┌──

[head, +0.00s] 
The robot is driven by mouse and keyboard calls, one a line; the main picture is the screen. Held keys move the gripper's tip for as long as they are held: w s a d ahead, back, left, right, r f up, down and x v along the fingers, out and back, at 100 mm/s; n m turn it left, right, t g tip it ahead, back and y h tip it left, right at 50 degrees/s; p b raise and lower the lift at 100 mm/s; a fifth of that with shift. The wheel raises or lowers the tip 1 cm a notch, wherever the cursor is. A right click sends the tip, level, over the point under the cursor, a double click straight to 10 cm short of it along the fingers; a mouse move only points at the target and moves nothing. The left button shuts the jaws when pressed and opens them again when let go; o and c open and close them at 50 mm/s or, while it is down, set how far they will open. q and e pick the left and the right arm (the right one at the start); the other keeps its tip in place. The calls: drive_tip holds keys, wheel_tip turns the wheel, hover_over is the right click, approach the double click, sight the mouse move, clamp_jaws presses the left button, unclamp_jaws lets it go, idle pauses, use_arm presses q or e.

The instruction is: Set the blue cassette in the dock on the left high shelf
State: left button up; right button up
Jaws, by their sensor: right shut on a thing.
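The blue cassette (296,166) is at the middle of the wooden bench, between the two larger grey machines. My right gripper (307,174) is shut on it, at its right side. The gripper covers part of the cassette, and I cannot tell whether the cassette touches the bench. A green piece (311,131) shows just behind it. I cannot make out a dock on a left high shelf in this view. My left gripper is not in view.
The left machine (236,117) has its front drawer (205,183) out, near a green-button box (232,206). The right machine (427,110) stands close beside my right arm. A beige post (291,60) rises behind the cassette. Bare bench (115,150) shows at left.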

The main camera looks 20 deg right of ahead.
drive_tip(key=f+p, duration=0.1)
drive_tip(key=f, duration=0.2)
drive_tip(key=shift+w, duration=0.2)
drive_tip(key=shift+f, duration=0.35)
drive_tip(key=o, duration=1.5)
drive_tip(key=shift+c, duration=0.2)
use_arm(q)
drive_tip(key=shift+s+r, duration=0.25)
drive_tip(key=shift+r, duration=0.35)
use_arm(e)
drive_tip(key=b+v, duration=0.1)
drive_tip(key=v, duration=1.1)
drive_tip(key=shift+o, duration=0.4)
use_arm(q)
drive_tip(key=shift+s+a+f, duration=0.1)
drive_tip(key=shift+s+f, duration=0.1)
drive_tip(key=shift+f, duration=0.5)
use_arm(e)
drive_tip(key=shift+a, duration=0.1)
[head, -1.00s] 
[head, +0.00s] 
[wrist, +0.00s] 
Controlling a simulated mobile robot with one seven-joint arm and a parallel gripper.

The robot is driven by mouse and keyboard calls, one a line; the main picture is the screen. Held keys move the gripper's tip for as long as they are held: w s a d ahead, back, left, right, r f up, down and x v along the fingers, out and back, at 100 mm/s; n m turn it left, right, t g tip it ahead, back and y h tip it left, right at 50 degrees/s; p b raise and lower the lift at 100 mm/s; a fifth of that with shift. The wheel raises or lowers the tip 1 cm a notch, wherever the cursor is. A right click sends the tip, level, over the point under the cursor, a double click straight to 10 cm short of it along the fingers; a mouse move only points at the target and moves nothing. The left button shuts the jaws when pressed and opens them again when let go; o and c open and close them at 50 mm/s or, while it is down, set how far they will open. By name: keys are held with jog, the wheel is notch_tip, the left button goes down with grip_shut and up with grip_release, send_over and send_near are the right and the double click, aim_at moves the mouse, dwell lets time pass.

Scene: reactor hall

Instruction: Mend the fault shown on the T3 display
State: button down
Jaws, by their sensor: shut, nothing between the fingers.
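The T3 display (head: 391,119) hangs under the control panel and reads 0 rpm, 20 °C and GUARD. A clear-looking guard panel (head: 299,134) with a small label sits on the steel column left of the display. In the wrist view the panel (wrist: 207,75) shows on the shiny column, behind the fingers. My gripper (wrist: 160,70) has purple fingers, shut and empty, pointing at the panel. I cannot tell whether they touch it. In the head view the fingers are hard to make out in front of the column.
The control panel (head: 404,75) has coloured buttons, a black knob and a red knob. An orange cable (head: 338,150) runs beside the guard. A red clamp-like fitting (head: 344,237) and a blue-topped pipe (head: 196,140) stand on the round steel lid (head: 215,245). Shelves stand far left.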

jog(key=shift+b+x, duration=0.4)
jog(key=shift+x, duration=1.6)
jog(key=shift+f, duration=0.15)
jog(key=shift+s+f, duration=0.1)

└──

**DO THIS:** Give the complete listing a second time, exactly as it reads.

**THE SOLUTION:**
[head, +0.00s] 
The robot is driven by mouse and keyboard calls, one a line; the main picture is the screen. Held keys move the gripper's tip for as long as they are held: w s a d ahead, back, left, right, r f up, down and x v along the fingers, out and back, at 100 mm/s; n m turn it left, right, t g tip it ahead, back and y h tip it left, right at 50 degrees/s; p b raise and lower the lift at 100 mm/s; a fifth of that with shift. The wheel raises or lowers the tip 1 cm a notch, wherever the cursor is. A right click sends the tip, level, over the point under the cursor, a double click straight to 10 cm short of it along the fingers; a mouse move only points at the target and moves nothing. The left button shuts the jaws when pressed and opens them again when let go; o and c open and close them at 50 mm/s or, while it is down, set how far they will open. q and e pick the left and the right arm (the right one at the start); the other keeps its tip in place. The calls: drive_tip holds keys, wheel_tip turns the wheel, hover_over is the right click, approach the double click, sight the mouse move, clamp_jaws presses the left button, unclamp_jaws lets it go, idle pauses, use_arm presses q or e.

The instruction is: Set the blue cassette in the dock on the left high shelf
State: left button up; right button up
Jaws, by their sensor: right shut on a thing.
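The blue cassette (296,166) is at the middle of the wooden bench, between the two larger grey machines. My right gripper (307,174) is shut on it, at its right side. The gripper covers part of the cassette, and I cannot tell whether the cassette touches the bench. A green piece (311,131) shows just behind it. I cannot make out a dock on a left high shelf in this view. My left gripper is not in view.
The left machine (236,117) has its front drawer (205,183) out, near a green-button box (232,206). The right machine (427,110) stands close beside my right arm. A beige post (291,60) rises behind the cassette. Bare bench (115,150) shows at left.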

The main camera looks 20 deg right of ahead.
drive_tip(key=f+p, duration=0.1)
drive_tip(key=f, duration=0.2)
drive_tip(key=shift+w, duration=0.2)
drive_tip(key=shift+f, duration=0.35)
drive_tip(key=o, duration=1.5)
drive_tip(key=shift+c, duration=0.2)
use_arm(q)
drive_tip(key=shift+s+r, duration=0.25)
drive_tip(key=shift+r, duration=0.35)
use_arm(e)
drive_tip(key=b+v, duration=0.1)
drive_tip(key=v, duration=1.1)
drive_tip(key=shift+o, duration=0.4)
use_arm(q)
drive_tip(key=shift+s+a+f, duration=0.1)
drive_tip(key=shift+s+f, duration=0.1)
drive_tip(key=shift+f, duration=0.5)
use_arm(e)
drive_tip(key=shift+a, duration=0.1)
[head, -1.00s] 
[head, +0.00s] 
[wrist, +0.00s] 
Controlling a simulated mobile robot with one seven-joint arm and a parallel gripper.

The robot is driven by mouse and keyboard calls, one a line; the main picture is the screen. Held keys move the gripper's tip for as long as they are held: w s a d ahead, back, left, right, r f up, down and x v along the fingers, out and back, at 100 mm/s; n m turn it left, right, t g tip it ahead, back and y h tip it left, right at 50 degrees/s; p b raise and lower the lift at 100 mm/s; a fifth of that with shift. The wheel raises or lowers the tip 1 cm a notch, wherever the cursor is. A right click sends the tip, level, over the point under the cursor, a double click straight to 10 cm short of it along the fingers; a mouse move only points at the target and moves nothing. The left button shuts the jaws when pressed and opens them again when let go; o and c open and close them at 50 mm/s or, while it is down, set how far they will open. By name: keys are held with jog, the wheel is notch_tip, the left button goes down with grip_shut and up with grip_release, send_over and send_near are the right and the double click, aim_at moves the mouse, dwell lets time pass.

Scene: reactor hall

Instruction: Mend the fault shown on the T3 display
State: button down
Jaws, by their sensor: shut, nothing between the fingers.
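The T3 display (head: 391,119) hangs under the control panel and reads 0 rpm, 20 °C and GUARD. A clear-looking guard panel (head: 299,134) with a small label sits on the steel column left of the display. In the wrist view the panel (wrist: 207,75) shows on the shiny column, behind the fingers. My gripper (wrist: 160,70) has purple fingers, shut and empty, pointing at the panel. I cannot tell whether they touch it. In the head view the fingers are hard to make out in front of the column.
The control panel (head: 404,75) has coloured buttons, a black knob and a red knob. An orange cable (head: 338,150) runs beside the guard. A red clamp-like fitting (head: 344,237) and a blue-topped pipe (head: 196,140) stand on the round steel lid (head: 215,245). Shelves stand far left.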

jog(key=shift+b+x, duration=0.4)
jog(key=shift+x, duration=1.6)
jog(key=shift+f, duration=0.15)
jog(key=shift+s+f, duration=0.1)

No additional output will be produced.